Granted it seems this file is C++ and therefore the "going full RAII" option exists and could avoid goto in favor of exceptions or early returns... But if your code is C style that is a tough conversion to make, and not everybody buys into it equally.
True, insightful, but completely beside the point - which was "bracketless conditionals open up an avenue for coding errors."
The fail in #gotofail wasn't in using GOTO - it was a coding error, where a misindented line after a bracketless condition was always executed, when it should have been only executed inside the condition.
When it shows up in the kernel it is likely to be deep in a hairy if cluster inside some driver code. Thus if you get a failure of some sort it is quite likely that it is best to just drop everything and get out, as the whole edifice is about to come down anyways.
^^^ that part is written in a misleading way and doesn't do what it seems to do on first glance.
It is unfortunate that the problematic line contained a jump, because "#gotofail" seems to convey "GOTO considered harmful", while it's something completely unrelated. Ironic, really, given the actual meaning of "human looks at a block of text and misparses it."
You're conveniently not mentioning that this would cause very similar issues:
if (some_cond) {
goto fail;
}
goto fail;
if (some_cond) {
goto fail;
}
if (some_cond) {
goto fail;
}
if (some_cond) {
goto fail;
}
Is it more obvious? Sure. But the real issue is that they weren't testing all of the important failure cases, not that they weren't using one code style over another. Coding style is not going to help you if one of those some_cond values is incorrectly written...
"More obvious" is precisely my point: the misindentation in your example jumps out at anyone familiar with the syntax. This is not an universal cure, and won't help you with other types of semantic errors: nothing is going to help you if you try to avoid thinking and rely solely on your tools; that is the essence of cargo-cult programming.
OTOH, this tool will help you avoid a common pitfall with potentially disastrous consequences. A high-visibility vest for coding, if you will: won't save you from slipping or your head from falling objects, but neither is its purpose.
(Iterative bootstrapping is how we got from sharpened rocks to virtual machines, not by "meh, this minor improvement won't fix everything, so why bother.")
May or may not. Given that popularity breeds more popularity, all it actually says is that it was popular enough, sometime in the past, to start a runaway process (I don't really want to start a flame war of "look at those popular yet fairly horrible things/languages/whatevers")
I agree, but to be fair, goto fail was not really caused by the lack of curly braces around an if statement body. It was caused by inadequate code review and lack of testing coverage. The latter especially is inexcusable in security-critical code.
That logic clearly fails, though. You will never do everything to prevent a failure. (As an example, there are almost always stronger materials. Cost is a requirement,)

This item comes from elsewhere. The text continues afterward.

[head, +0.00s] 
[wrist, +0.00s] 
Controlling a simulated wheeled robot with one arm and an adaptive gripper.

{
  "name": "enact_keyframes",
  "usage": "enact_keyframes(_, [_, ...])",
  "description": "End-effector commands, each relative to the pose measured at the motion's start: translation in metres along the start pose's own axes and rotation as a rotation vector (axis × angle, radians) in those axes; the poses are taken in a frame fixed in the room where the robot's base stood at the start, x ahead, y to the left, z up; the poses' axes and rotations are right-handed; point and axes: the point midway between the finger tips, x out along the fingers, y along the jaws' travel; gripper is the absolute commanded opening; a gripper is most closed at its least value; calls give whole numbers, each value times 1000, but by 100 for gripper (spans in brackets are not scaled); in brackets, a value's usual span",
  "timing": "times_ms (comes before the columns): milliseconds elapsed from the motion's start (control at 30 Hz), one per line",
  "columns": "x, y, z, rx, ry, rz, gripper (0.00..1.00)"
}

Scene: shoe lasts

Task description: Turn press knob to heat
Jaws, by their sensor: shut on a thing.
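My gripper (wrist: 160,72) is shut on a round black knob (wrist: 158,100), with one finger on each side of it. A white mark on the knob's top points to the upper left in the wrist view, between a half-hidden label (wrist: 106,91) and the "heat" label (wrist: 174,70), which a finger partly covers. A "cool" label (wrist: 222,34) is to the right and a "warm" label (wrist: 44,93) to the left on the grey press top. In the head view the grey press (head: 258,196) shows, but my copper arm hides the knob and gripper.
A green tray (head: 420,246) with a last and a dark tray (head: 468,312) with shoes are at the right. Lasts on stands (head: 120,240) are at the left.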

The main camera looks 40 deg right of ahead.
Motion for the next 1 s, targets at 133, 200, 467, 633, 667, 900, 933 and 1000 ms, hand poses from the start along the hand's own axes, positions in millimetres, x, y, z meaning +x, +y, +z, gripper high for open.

Though, your point here is interesting. Using curlies probably could have stopped that bug. Using static analysis that saw dead code definitely would have stopped it.
In this case, mechanisms (automatic checking for dead code) are vastly superior to good intentions (always using curlies).
I didn't mean literally everything. I mean everything that has more benefits than costs. I consider consistent curly brace style to fit in that category.
Out of millions of CVEs, one is plausibly related to this coding style. I don't think that's a strong argument for using the more verbose style. If we saw this all the time it might be a different matter.
I think it is a strong argument for compilers' -Wall to detect misindented statements directly following unbracketed conditional expressions, though.
Because one takes an extra line. For something that's effectively an error condition. There's so reason errors should take up so much vertical code space (which is at a premium even today, given how wide monitors are). This is one of my primary quibbles with golang, and why I will never give in to the community's slavish devotion to "go fmt @
Yikes. Do you realize how useful it is to have a single consistent formatting for source code? It eliminates an entire class of arguments. Or do you enjoy arguing about tabs and spaces, and when to make newlines?
No doubt it's quite weird, but I am of the opinion that hardware should serve the code and coder, not the other way around. Maybe use a portrait orientation tablet with a bt keyboard for travel. I think there could be a small market for laptops with a portrait mode, too.